B Dr. Suleiman Walhad

March 25th, 2024

Maulana Wahiduddin Khan, a social scientist once narrated a story about a company which launched new tyres it manufactured on the market. The company ran an advertisement wherein it promised that it would pay a prize to whoever demonstrated a real defect in the tyres. Many people bought the tyres with the hope they would find real defects in the tyres and hence win a prize. Should they not find any defects, they would be happy with their purchase of a good set of tyres, they reasoned.

There were, indeed, some complaints of which a small percentage appeared genuine, and the company sent invitations to them to a seminar to demonstrate the defects they discovered in the tyres. All the travel expenses were met by the company, which gave to those who chose to travel to the seminar an opportunity to travel and air their respective views on how the tyres could be improved. This resulted by consensus on a final proposal on how to improve the tyres at the closure of the seminar.
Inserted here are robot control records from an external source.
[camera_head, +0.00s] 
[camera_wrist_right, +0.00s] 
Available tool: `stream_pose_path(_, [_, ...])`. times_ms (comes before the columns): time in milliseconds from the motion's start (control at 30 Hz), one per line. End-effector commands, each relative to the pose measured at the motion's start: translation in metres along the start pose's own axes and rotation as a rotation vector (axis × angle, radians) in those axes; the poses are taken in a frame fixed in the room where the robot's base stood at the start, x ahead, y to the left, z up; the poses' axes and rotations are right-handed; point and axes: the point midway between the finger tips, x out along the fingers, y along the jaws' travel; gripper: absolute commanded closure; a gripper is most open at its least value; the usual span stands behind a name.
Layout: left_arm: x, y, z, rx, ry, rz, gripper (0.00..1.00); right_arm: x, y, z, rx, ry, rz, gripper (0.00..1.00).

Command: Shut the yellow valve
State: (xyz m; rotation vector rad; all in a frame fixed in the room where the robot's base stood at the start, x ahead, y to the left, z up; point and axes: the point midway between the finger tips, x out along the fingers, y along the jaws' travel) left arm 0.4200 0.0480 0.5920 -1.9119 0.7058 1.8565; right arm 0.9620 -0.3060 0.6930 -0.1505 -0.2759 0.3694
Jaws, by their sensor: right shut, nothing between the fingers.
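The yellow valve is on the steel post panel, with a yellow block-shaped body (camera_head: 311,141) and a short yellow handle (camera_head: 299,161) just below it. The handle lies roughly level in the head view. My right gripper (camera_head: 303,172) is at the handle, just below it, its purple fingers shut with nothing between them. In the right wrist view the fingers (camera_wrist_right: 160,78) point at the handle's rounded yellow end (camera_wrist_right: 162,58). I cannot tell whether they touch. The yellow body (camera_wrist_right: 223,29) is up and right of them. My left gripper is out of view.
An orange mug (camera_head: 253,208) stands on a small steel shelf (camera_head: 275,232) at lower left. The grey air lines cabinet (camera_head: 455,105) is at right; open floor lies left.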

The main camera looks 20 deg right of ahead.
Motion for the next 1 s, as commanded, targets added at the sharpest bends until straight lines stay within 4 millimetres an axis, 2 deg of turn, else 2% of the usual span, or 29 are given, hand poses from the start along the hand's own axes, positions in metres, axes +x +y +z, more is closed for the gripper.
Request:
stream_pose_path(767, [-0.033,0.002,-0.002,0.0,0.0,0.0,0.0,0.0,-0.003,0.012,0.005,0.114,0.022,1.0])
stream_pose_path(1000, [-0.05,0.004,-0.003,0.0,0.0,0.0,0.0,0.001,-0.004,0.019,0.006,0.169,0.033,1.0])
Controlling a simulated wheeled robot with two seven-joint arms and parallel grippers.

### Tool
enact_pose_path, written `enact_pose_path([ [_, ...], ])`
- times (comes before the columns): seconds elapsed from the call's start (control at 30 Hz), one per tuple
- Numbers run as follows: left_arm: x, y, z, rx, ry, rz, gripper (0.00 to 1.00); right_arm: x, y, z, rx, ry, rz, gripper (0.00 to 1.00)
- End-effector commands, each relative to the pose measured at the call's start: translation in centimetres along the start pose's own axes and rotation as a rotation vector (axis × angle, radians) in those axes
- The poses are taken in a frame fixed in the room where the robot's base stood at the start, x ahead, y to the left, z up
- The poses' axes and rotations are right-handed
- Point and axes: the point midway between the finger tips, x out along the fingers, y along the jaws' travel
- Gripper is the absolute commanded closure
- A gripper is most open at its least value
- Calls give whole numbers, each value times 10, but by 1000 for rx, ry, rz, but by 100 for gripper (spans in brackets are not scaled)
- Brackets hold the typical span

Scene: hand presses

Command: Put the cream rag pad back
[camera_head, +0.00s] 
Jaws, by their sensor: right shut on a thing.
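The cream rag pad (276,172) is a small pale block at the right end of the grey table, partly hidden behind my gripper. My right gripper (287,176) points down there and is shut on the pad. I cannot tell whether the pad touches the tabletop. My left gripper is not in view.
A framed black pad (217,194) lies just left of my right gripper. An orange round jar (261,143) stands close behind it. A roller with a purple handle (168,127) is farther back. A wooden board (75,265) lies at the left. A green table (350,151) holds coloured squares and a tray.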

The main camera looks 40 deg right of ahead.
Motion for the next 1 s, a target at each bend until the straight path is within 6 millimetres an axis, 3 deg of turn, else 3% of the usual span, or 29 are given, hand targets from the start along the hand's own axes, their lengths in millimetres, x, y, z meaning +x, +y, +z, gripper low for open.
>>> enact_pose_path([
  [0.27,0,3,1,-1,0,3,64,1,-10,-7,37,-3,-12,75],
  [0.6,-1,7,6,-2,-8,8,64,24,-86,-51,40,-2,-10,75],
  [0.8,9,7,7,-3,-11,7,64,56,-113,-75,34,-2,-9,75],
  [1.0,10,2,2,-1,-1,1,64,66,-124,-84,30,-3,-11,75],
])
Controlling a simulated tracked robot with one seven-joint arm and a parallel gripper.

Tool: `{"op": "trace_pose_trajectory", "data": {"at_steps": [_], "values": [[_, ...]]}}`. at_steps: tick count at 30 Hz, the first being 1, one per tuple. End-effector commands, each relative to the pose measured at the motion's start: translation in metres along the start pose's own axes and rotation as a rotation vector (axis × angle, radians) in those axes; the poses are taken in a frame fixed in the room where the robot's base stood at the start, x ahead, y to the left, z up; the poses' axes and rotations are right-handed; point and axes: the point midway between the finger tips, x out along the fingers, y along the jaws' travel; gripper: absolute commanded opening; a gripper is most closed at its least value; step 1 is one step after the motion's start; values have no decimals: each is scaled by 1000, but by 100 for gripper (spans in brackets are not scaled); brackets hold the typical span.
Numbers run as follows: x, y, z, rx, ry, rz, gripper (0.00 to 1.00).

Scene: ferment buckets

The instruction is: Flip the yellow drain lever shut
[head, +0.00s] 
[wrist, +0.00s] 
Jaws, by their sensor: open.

This helped the company improve the quality of its product and although it cost them a considerable sum, it did sell more tyres than previous sales programs. This demonstrated to the company one more issue, which was that better products can be developed when one seeks inputs and suggestions from consumers instead of relying only on one’s own creations and formulae.

I quote this story because it appears relevant in the present state of the Horn of Africa States, where the leadership of the region seems to be stuck with its own formulae and strategies, mostly those of the persons at the helm of the leadership, without seeking inputs from its own populations, which include the vast experiences of others be they politicians including the opposition parties, ambassadors, educators, academicians, elders, religious people, civic and social scientists and even the general population of the countries of the region. No wonder each of the SEED countries find themselves in unsecure and uncomfortable political situations.

Seeking inputs, ideas, and opinions from one’s population and cooperating with them is a vital component in the life of a leader. It is, indeed, the give and take principle that is much better than a one-way ticket, where views and strategies only come from the top to the larger bottom of the pyramid. It would be better to have a two-way process on how leaders should be dealing with their own populations and a country’s development processes be they political. Academic, health, social or other aspects of life.

In this article, we shall discuss a few suggestions for the leadership in the hope that it would contribute to their thoughts and thought processes with respect to governing their respective states individually and collectively the region.

We noted in part two of this series that the leaders of the region should revisit their priorities and see what their populations want and not what they personally want. It is obvious from the ongoing internal conflicts in each of the countries that there is a major gap on how the populations think and how the leaders think. In other words, there is a gap, indeed a wide gap, between the wants of the populations and the wants of the leaders.

When cutting a glass or glass frames or even drilling deep into the earth in search of oil and gas and other minerals, a hard instrument made of diamond cutting edges are used. Diamonds are the hardest materials on earth, which cannot even be scratched. It is why jewelers also use them to cut other precious stones. But using diamonds for cutting is not an easy matter either. A jeweler would study very carefully the inner infrastructure of the diamond and they would learn exactly where and how to break them, which gives diamond gemstones the exquisite, multi-faceted faces and forms.

In difficult situations as is the case with the Horn of Africa States region, leaders should not just take decisions wildly or in haste. They need to use great care and deliberations and avoid works that would provide poor results and no improvement in the life of the countries and the region.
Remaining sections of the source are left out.